Instructions to follow - Repeat the material verbatim and drop the pictures.

-- Data excerpt start --

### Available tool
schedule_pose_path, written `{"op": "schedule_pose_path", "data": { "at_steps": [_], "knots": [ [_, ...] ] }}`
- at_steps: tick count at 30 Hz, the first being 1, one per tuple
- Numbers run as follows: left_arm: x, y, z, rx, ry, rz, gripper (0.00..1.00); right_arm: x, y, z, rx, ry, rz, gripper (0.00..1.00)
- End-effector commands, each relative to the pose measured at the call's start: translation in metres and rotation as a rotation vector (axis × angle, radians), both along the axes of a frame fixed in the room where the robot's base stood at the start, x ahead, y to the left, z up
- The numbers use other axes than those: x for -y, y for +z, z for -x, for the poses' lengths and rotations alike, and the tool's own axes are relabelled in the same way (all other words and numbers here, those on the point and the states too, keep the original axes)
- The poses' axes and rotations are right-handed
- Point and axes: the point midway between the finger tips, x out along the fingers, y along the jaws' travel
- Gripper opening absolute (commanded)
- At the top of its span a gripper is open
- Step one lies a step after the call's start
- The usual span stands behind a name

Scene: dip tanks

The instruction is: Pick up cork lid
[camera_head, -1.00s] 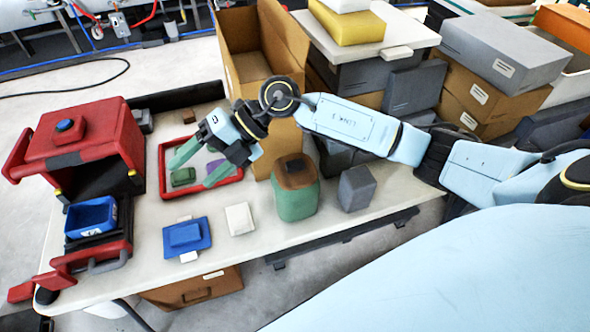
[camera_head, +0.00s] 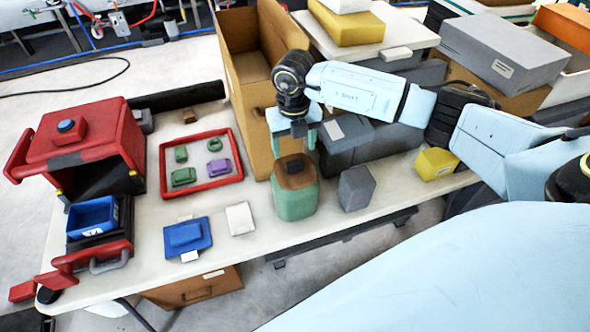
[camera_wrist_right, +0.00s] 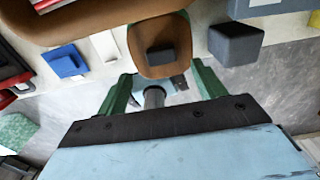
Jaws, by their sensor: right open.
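The cork lid (camera_head: 292,181) is a brown cap with a dark knob (camera_head: 294,167) on top of the green jar (camera_head: 296,206), near the table's front middle. In the right wrist view the brown lid (camera_wrist_right: 147,29) and its dark knob (camera_wrist_right: 160,56) show just beyond the fingers. My right gripper (camera_head: 293,146) points down, open and empty, above and slightly behind the lid. Its two green fingers (camera_wrist_right: 160,90) stand apart in the right wrist view. I see no contact between the fingers and the lid. My left gripper is not in view.
A grey block (camera_head: 356,190) stands close to the jar's right. A tall open cardboard box (camera_head: 240,125) is behind it. Left are a white square (camera_head: 240,219), a blue lidded piece (camera_head: 187,236) and a red tray (camera_head: 163,190) with small green and purple pieces.

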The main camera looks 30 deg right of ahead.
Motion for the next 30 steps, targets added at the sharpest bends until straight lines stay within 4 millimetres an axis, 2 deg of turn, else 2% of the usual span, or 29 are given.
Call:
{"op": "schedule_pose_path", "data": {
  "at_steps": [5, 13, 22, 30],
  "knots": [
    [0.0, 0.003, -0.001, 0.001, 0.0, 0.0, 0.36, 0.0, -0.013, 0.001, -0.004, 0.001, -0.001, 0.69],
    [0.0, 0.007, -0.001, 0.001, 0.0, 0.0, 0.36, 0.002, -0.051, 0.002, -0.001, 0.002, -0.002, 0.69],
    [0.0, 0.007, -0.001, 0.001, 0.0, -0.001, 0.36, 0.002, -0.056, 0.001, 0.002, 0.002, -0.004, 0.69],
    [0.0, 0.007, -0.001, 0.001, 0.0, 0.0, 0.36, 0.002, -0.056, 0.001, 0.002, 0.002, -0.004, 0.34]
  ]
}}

-- Data excerpt end --

Answer to this task -
### Available tool
schedule_pose_path, written `{"op": "schedule_pose_path", "data": { "at_steps": [_], "knots": [ [_, ...] ] }}`
- at_steps: tick count at 30 Hz, the first being 1, one per tuple
- Numbers run as follows: left_arm: x, y, z, rx, ry, rz, gripper (0.00..1.00); right_arm: x, y, z, rx, ry, rz, gripper (0.00..1.00)
- End-effector commands, each relative to the pose measured at the call's start: translation in metres and rotation as a rotation vector (axis × angle, radians), both along the axes of a frame fixed in the room where the robot's base stood at the start, x ahead, y to the left, z up
- The numbers use other axes than those: x for -y, y for +z, z for -x, for the poses' lengths and rotations alike, and the tool's own axes are relabelled in the same way (all other words and numbers here, those on the point and the states too, keep the original axes)
- The poses' axes and rotations are right-handed
- Point and axes: the point midway between the finger tips, x out along the fingers, y along the jaws' travel
- Gripper opening absolute (commanded)
- At the top of its span a gripper is open
- Step one lies a step after the call's start
- The usual span stands behind a name

Scene: dip tanks

The instruction is: Pick up cork lid
[camera_head, -1.00s] 
[camera_head, +0.00s] 
[camera_wrist_right, +0.00s] 
Jaws, by their sensor: right open.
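The cork lid (camera_head: 292,181) is a brown cap with a dark knob (camera_head: 294,167) on top of the green jar (camera_head: 296,206), near the table's front middle. In the right wrist view the brown lid (camera_wrist_right: 147,29) and its dark knob (camera_wrist_right: 160,56) show just beyond the fingers. My right gripper (camera_head: 293,146) points down, open and empty, above and slightly behind the lid. Its two green fingers (camera_wrist_right: 160,90) stand apart in the right wrist view. I see no contact between the fingers and the lid. My left gripper is not in view.
A grey block (camera_head: 356,190) stands close to the jar's right. A tall open cardboard box (camera_head: 240,125) is behind it. Left are a white square (camera_head: 240,219), a blue lidded piece (camera_head: 187,236) and a red tray (camera_head: 163,190) with small green and purple pieces.

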The main camera looks 30 deg right of ahead.
Motion for the next 30 steps, targets added at the sharpest bends until straight lines stay within 4 millimetres an axis, 2 deg of turn, else 2% of the usual span, or 29 are given.
Call:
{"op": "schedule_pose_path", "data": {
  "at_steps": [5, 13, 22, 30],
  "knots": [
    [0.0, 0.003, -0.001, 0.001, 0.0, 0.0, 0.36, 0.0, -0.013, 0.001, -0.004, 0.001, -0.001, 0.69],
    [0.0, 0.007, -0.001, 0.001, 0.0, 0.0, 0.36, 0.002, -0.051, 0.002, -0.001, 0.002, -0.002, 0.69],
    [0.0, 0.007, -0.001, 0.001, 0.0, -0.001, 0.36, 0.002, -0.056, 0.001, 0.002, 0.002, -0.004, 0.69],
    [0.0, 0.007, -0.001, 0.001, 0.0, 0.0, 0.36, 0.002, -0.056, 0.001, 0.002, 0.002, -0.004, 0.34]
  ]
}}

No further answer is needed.